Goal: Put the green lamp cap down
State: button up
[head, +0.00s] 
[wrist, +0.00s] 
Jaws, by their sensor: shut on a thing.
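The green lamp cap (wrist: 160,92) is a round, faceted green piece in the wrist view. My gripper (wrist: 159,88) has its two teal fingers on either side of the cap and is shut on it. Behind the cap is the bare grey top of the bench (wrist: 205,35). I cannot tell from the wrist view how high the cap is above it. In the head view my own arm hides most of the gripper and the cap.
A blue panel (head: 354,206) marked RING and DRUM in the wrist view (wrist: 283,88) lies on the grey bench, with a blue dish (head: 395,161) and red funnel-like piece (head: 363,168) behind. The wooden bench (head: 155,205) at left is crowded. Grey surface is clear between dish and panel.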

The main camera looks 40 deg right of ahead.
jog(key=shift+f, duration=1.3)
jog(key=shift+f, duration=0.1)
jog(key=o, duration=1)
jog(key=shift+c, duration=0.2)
=====
Look at the material above and copy, word for word, its lines from the first through the one containing "[wrist, +0.00s]".

* **Right answer**
Goal: Put the green lamp cap down
State: button up
[head, +0.00s] 
[wrist, +0.00s] 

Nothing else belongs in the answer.